Provided data:
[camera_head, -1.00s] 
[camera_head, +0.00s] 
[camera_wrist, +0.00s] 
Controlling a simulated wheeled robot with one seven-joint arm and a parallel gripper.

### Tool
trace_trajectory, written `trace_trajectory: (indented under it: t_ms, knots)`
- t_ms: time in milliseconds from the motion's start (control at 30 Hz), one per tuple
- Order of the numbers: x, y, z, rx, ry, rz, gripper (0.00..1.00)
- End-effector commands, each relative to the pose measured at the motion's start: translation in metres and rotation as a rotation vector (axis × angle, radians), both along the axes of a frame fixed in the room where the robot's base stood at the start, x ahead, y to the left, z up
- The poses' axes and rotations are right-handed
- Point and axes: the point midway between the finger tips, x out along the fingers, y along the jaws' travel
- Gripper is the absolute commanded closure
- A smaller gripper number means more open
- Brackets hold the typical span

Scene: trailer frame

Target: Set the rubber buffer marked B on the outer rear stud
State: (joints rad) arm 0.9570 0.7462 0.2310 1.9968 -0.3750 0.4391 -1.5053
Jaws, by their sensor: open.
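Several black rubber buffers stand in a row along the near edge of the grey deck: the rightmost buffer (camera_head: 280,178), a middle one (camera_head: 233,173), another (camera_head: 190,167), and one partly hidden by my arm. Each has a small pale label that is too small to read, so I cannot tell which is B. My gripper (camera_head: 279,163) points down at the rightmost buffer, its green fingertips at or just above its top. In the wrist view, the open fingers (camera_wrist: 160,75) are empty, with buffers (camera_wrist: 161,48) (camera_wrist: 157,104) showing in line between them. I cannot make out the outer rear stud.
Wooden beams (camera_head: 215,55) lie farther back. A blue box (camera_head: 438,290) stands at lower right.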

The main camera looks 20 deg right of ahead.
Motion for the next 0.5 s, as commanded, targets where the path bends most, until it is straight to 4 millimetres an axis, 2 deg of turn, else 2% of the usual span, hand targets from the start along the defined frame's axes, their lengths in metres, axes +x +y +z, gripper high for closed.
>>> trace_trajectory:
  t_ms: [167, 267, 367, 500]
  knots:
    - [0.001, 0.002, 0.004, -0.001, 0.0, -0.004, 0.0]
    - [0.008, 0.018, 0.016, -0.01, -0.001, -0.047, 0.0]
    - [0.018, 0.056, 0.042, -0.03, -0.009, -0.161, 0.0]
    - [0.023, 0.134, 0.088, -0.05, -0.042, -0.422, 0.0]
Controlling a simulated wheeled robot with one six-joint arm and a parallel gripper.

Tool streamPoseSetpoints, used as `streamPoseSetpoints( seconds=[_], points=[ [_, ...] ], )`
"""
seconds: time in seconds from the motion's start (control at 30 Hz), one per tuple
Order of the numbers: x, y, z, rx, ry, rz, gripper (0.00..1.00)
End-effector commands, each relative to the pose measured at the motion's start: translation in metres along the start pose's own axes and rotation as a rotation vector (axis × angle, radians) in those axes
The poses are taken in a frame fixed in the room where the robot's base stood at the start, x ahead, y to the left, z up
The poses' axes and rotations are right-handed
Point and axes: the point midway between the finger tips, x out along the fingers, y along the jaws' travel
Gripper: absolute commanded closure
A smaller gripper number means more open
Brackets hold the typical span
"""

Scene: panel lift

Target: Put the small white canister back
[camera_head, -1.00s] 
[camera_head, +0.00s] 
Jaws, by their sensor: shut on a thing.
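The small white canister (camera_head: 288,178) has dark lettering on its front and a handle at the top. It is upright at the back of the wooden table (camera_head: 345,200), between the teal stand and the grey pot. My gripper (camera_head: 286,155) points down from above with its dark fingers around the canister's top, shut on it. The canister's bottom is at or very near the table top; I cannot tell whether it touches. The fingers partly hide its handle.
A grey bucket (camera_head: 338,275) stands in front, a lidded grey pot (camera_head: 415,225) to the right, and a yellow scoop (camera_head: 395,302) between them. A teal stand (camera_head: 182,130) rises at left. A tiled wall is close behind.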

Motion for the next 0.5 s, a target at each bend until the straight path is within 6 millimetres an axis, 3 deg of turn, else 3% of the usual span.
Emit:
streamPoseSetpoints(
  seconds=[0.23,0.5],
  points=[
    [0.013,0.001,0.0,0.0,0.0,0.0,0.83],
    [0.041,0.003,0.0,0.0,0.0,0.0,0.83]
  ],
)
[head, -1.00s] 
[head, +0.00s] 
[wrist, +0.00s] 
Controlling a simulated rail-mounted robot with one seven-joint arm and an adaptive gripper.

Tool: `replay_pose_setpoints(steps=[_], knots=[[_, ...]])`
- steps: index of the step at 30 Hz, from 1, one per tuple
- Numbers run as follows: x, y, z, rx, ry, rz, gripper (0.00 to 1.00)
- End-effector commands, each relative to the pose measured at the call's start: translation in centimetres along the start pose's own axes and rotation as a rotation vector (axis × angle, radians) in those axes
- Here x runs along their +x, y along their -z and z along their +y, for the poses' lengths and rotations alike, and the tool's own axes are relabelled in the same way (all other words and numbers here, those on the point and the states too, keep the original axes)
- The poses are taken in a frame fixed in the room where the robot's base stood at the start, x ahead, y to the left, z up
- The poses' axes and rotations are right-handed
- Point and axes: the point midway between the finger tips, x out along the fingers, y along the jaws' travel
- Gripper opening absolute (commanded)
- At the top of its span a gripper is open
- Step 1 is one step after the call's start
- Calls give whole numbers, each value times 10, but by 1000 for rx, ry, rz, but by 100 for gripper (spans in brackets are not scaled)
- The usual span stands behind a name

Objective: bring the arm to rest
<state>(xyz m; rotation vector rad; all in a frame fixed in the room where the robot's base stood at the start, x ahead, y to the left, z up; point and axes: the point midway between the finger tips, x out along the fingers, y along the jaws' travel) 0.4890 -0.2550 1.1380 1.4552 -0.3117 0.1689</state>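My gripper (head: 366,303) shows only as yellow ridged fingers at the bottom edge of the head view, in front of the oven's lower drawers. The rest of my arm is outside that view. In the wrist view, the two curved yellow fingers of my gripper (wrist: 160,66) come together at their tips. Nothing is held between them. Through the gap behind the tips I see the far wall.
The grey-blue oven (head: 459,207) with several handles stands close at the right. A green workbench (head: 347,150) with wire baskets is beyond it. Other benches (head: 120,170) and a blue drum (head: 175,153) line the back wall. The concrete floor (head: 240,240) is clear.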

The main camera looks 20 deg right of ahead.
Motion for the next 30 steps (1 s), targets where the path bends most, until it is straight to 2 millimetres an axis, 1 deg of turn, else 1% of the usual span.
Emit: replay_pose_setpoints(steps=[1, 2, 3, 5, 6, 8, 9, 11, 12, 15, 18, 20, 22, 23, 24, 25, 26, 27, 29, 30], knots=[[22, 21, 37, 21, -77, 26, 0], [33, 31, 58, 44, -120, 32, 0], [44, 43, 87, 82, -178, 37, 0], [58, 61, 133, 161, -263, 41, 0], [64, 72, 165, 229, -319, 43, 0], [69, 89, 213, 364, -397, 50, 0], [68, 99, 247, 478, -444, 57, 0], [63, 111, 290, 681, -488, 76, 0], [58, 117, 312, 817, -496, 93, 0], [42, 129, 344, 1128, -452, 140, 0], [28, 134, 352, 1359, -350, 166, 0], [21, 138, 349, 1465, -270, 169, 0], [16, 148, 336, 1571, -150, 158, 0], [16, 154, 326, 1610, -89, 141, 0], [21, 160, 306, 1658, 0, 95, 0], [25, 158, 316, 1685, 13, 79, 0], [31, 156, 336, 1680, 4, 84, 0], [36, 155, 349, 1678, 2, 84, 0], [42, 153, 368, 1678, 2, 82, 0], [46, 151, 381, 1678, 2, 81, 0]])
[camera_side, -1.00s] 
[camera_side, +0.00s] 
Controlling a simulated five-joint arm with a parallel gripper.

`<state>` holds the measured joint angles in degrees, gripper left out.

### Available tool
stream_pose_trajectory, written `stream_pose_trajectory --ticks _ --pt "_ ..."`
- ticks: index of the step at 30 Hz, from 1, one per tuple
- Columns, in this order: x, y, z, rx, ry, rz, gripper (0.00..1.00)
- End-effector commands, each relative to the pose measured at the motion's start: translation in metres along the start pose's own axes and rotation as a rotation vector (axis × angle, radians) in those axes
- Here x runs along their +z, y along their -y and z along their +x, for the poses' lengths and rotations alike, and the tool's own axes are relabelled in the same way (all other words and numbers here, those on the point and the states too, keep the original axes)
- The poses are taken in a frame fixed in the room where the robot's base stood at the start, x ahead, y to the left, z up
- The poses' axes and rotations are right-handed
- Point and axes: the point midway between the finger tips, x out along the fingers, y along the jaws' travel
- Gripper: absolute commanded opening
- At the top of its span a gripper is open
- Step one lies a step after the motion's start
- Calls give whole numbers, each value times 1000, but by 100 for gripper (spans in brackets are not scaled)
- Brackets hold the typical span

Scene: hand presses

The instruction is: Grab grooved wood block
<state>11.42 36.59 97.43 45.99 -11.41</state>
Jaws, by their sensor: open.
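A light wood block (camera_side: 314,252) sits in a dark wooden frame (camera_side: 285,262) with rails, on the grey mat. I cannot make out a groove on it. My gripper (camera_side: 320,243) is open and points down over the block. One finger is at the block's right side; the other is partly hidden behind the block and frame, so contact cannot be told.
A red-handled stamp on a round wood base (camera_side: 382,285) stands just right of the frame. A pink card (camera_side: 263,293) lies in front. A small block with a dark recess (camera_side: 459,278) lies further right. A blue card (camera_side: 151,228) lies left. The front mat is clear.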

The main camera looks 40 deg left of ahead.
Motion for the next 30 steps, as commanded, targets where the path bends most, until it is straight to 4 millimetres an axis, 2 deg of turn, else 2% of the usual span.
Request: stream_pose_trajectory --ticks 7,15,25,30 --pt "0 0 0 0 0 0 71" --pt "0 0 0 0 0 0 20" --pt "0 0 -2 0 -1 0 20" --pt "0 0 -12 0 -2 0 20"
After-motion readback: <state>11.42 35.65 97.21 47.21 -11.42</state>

Given problem:
Tally how many lines of the records hold the word "written". Answer with the number only.

Exercise result:
2